4. Februar 2011

Nostalgia de la Luz

Somos los leprosos de Chile.

Die Atacamawüste im Norden Chiles gilt als die trockenste Wüste der Erde. Denn sie ist eines der wasser- und regenärmsten Gebiete der Welt, was zugleich die weitestgehende Abwesenheit jeglichen Lebens nach sich zieht. Man sieht keine Pflanzen, keine Eidechsen - nicht einmal Insekten. Das einzige Leben, das sich bisweilen in der Atacamawüste findet, sind die Gebeine der Desaparecidos, der Verschwundenen. Rund 1.500 Chilenen verschwanden laut Amnesty International allein 1973, dem Jahr als General Augusto Pinochet die Macht in Chile ergriff. Im selben Jahr sollen 75 Regimegegner in der Atacamawüste hingerichtet worden sein, insgesamt werden Pinochets Regime über 3.000 Morde zur Last gelegt.

Wer sich heute in die Atacamawüste begibt, wird vermutlich auf dem Weg zum Paranal-Observatorium respektive zu einer der anderen Sternwarten sein, die hier beheimatet sind. Oder er untersucht die historischen Steingravuren von präkolumbianischen Indios. Bisweilen sieht man auch einige Seniorinnen, die mit Spaten bewaffnet durch die trostlose Wüste stapfen und halb resignierend mit müden Bewegungen den trockenen Boden nach den Knochen vermisster Verwandter durchwühlen. Alle drei Parteien begeben sich auf eine geschichtliche Reise in die Vergangenheit, sei es Astronom Gaspar, Archäologe Lautaro oder die 70-Jährige Violeta, die nach den menschlichen Überresten ihres Bruders Jose forscht.

In seinem essayistischen Dokumentarfilm Nostalgia de la Luz schafft Patricio Guzmán es geschickt, alle drei Handlungen miteinander zu verweben. Hierbei stehen besonders die astronomische und historisch-politische Komponente im Vordergrund. Denn das Kalzium in den menschlichen Knochen findet sich auch in den Sternen. Insofern hat die Verbindung zwischen dem Kalzium der Gebeine der Desaparecidos im Boden der Atacamawüste mit dem Blick auf die Sterne durch jene sich in selbiger Wüste befindenden Observatorien fast schon etwas Harmonisches. Doch wo Gaspar mit begeisternden Worten von seinem Handwerk sprechen kann, finden sich in Violetas Stimme nur Schmerz und Trauer.

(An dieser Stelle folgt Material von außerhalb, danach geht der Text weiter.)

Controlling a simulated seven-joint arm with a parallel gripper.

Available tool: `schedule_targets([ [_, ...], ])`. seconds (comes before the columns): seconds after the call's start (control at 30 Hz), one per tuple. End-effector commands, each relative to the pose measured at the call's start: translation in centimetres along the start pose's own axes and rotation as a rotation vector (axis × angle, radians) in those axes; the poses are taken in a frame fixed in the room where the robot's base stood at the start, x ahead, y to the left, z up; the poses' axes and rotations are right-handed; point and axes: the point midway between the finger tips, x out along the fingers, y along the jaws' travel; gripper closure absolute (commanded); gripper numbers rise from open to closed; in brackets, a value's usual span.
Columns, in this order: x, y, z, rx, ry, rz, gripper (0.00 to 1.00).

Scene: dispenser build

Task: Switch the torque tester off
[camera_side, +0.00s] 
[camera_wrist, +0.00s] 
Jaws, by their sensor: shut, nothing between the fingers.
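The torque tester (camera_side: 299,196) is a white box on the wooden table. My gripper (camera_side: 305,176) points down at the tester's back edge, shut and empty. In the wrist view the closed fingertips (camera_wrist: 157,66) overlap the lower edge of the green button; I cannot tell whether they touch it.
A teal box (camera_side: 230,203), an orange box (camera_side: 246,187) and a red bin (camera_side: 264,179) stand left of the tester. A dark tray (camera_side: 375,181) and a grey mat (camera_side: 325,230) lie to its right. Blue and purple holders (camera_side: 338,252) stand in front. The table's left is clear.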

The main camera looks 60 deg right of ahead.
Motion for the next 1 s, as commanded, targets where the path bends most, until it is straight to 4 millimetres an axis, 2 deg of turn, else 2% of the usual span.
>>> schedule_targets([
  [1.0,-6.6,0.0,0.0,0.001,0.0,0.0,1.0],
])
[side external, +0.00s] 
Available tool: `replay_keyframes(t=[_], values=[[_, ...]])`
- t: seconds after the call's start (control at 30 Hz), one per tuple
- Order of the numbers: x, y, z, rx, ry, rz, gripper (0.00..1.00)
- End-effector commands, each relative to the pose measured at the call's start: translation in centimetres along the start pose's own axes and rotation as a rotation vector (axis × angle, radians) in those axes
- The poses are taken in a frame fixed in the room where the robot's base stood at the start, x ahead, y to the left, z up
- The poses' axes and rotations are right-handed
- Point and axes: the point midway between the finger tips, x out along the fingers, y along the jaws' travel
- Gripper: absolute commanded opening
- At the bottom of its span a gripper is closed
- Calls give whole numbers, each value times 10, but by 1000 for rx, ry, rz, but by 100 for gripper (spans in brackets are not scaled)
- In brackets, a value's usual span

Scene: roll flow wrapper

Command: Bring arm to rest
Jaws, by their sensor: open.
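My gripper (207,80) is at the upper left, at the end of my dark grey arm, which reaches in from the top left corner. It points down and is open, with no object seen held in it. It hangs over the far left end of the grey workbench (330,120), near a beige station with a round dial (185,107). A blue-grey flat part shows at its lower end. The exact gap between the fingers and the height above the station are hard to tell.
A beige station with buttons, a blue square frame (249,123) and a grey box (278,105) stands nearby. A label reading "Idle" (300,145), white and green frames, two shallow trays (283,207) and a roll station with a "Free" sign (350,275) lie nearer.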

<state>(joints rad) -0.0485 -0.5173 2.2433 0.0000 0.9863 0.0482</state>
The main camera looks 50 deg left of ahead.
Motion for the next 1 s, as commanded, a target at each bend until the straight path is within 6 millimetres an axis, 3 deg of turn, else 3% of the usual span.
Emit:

Ihre Geschichte und die der anderen Angehörigen, die seit Ende der Achtziger auf das Schicksal der Desaparecidos in der Atacamawüste hinweisen, ist derart ergreifend und erschütternd, wie man es wohl selten auf der Leinwand miterlebt. Das Schicksal dieser Frauen, denen die Ehemänner, Brüder und Söhne geraubt wurden, bedrückt. Guzmáns steter Wechsel zwischen den Handlungssträngen wirkt da fast störend, selbst wenn Nostalgia de la Luz über einen roten Faden verfügt, der das filmische Konstrukt gelungen zusammenhält. Dennoch erzeugen weder Gaspars noch Lautaros Ausführungen auch nur ansatzweise so viel Spannung, Emotion und Beteiligung beim Zuschauer wie Pinochets trauriges Erbe.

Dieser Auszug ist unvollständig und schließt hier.